Type out the complete listing below word for word, without its pictures.

**Given entries:**
● ● ● ● ● ● ●

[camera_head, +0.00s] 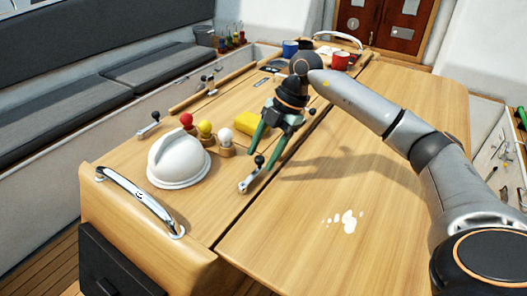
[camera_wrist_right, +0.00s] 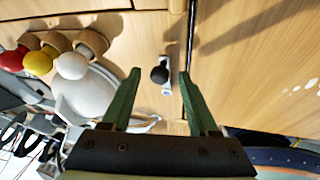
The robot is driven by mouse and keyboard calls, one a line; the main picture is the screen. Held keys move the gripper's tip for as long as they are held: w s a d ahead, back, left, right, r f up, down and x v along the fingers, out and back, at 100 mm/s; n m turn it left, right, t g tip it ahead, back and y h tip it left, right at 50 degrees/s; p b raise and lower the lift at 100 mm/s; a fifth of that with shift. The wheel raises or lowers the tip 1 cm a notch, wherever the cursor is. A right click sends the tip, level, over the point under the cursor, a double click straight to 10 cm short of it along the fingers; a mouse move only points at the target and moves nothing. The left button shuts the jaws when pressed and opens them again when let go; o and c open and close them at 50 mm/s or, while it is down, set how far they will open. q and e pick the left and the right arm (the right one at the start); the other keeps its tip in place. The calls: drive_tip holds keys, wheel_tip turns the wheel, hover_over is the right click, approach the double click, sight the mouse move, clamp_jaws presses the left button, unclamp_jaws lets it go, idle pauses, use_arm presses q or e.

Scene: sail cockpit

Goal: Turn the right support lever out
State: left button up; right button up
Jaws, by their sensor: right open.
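A small metal lever (camera_head: 249,182) with a black ball knob lies on the wooden table beside the long seam. Its bar looks roughly in line with the seam. It also shows in the right wrist view (camera_wrist_right: 167,88), with the knob appearing between my fingertips. My right gripper (camera_head: 261,157) is open, with green fingers pointing down just above the knob. I cannot tell whether either finger touches it. It shows from behind in the right wrist view (camera_wrist_right: 160,75). A similar lever (camera_head: 149,127) sits at the table's left edge. My left gripper is not in view.
A white dome (camera_head: 178,160) and red, yellow and white balls on wooden holders (camera_head: 227,151) stand left of my gripper. A yellow block (camera_head: 252,124) lies behind. A chrome handrail (camera_head: 140,198) crosses the near end. The right table leaf is largely clear, with white spots (camera_head: 347,221).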

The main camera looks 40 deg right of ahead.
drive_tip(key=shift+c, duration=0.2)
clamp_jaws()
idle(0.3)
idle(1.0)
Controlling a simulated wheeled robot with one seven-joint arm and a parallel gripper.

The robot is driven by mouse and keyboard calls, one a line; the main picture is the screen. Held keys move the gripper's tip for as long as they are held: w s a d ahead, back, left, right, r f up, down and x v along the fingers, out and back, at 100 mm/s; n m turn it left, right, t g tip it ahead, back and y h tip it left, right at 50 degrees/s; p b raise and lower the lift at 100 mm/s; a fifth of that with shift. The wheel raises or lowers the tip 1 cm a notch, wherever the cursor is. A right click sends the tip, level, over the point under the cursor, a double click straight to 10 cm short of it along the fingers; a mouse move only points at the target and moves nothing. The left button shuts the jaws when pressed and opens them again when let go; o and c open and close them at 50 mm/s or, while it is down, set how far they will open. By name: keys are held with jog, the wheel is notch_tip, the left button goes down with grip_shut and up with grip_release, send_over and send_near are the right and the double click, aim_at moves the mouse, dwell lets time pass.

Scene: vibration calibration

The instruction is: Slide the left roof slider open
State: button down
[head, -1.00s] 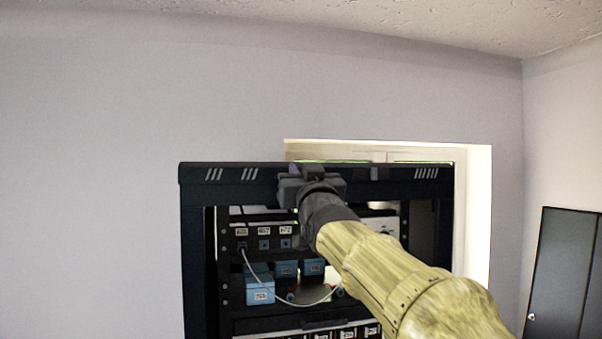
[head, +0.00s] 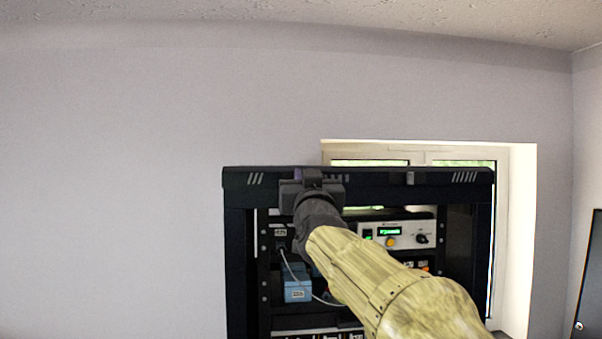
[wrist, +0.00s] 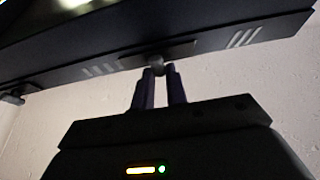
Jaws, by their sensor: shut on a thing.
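The black rack's top beam (head: 380,187) runs across the head view. The left roof slider's small round knob (wrist: 156,64) shows in the wrist view on the beam's recessed strip. My gripper (wrist: 160,76) has its two dark fingers shut on this knob. In the head view my gripper (head: 313,177) is at the beam, left of its middle, and hides the knob and part of the beam behind it. How far the slider is open cannot be told. A second grey knob (head: 410,178) sits further right on the beam.
Below the beam the rack holds instruments (head: 395,235) and blue boxes (head: 297,284); my arm covers part of them. A bright window (head: 450,160) lies behind the right side. A dark door (head: 590,275) stands at the far right. The wall left of the rack is bare.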

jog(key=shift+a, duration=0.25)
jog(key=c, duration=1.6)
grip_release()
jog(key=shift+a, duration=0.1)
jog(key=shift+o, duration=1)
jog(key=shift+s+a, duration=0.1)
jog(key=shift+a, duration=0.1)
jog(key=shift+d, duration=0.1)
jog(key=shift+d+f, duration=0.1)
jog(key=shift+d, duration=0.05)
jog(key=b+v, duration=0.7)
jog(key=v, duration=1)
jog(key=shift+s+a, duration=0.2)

● ● ● ● ● ● ●

**Answer to the exercise:**
[camera_head, +0.00s] 
[camera_wrist_right, +0.00s] 
The robot is driven by mouse and keyboard calls, one a line; the main picture is the screen. Held keys move the gripper's tip for as long as they are held: w s a d ahead, back, left, right, r f up, down and x v along the fingers, out and back, at 100 mm/s; n m turn it left, right, t g tip it ahead, back and y h tip it left, right at 50 degrees/s; p b raise and lower the lift at 100 mm/s; a fifth of that with shift. The wheel raises or lowers the tip 1 cm a notch, wherever the cursor is. A right click sends the tip, level, over the point under the cursor, a double click straight to 10 cm short of it along the fingers; a mouse move only points at the target and moves nothing. The left button shuts the jaws when pressed and opens them again when let go; o and c open and close them at 50 mm/s or, while it is down, set how far they will open. q and e pick the left and the right arm (the right one at the start); the other keeps its tip in place. The calls: drive_tip holds keys, wheel_tip turns the wheel, hover_over is the right click, approach the double click, sight the mouse move, clamp_jaws presses the left button, unclamp_jaws lets it go, idle pauses, use_arm presses q or e.

Scene: sail cockpit

Goal: Turn the right support lever out
State: left button up; right button up
Jaws, by their sensor: right open.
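A small metal lever (camera_head: 249,182) with a black ball knob lies on the wooden table beside the long seam. Its bar looks roughly in line with the seam. It also shows in the right wrist view (camera_wrist_right: 167,88), with the knob appearing between my fingertips. My right gripper (camera_head: 261,157) is open, with green fingers pointing down just above the knob. I cannot tell whether either finger touches it. It shows from behind in the right wrist view (camera_wrist_right: 160,75). A similar lever (camera_head: 149,127) sits at the table's left edge. My left gripper is not in view.
A white dome (camera_head: 178,160) and red, yellow and white balls on wooden holders (camera_head: 227,151) stand left of my gripper. A yellow block (camera_head: 252,124) lies behind. A chrome handrail (camera_head: 140,198) crosses the near end. The right table leaf is largely clear, with white spots (camera_head: 347,221).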

The main camera looks 40 deg right of ahead.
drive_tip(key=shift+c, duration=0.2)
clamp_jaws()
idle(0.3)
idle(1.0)
Controlling a simulated wheeled robot with one seven-joint arm and a parallel gripper.

The robot is driven by mouse and keyboard calls, one a line; the main picture is the screen. Held keys move the gripper's tip for as long as they are held: w s a d ahead, back, left, right, r f up, down and x v along the fingers, out and back, at 100 mm/s; n m turn it left, right, t g tip it ahead, back and y h tip it left, right at 50 degrees/s; p b raise and lower the lift at 100 mm/s; a fifth of that with shift. The wheel raises or lowers the tip 1 cm a notch, wherever the cursor is. A right click sends the tip, level, over the point under the cursor, a double click straight to 10 cm short of it along the fingers; a mouse move only points at the target and moves nothing. The left button shuts the jaws when pressed and opens them again when let go; o and c open and close them at 50 mm/s or, while it is down, set how far they will open. By name: keys are held with jog, the wheel is notch_tip, the left button goes down with grip_shut and up with grip_release, send_over and send_near are the right and the double click, aim_at moves the mouse, dwell lets time pass.

Scene: vibration calibration

The instruction is: Slide the left roof slider open
State: button down
[head, -1.00s] 
[head, +0.00s] 
[wrist, +0.00s] 
Jaws, by their sensor: shut on a thing.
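The black rack's top beam (head: 380,187) runs across the head view. The left roof slider's small round knob (wrist: 156,64) shows in the wrist view on the beam's recessed strip. My gripper (wrist: 160,76) has its two dark fingers shut on this knob. In the head view my gripper (head: 313,177) is at the beam, left of its middle, and hides the knob and part of the beam behind it. How far the slider is open cannot be told. A second grey knob (head: 410,178) sits further right on the beam.
Below the beam the rack holds instruments (head: 395,235) and blue boxes (head: 297,284); my arm covers part of them. A bright window (head: 450,160) lies behind the right side. A dark door (head: 590,275) stands at the far right. The wall left of the rack is bare.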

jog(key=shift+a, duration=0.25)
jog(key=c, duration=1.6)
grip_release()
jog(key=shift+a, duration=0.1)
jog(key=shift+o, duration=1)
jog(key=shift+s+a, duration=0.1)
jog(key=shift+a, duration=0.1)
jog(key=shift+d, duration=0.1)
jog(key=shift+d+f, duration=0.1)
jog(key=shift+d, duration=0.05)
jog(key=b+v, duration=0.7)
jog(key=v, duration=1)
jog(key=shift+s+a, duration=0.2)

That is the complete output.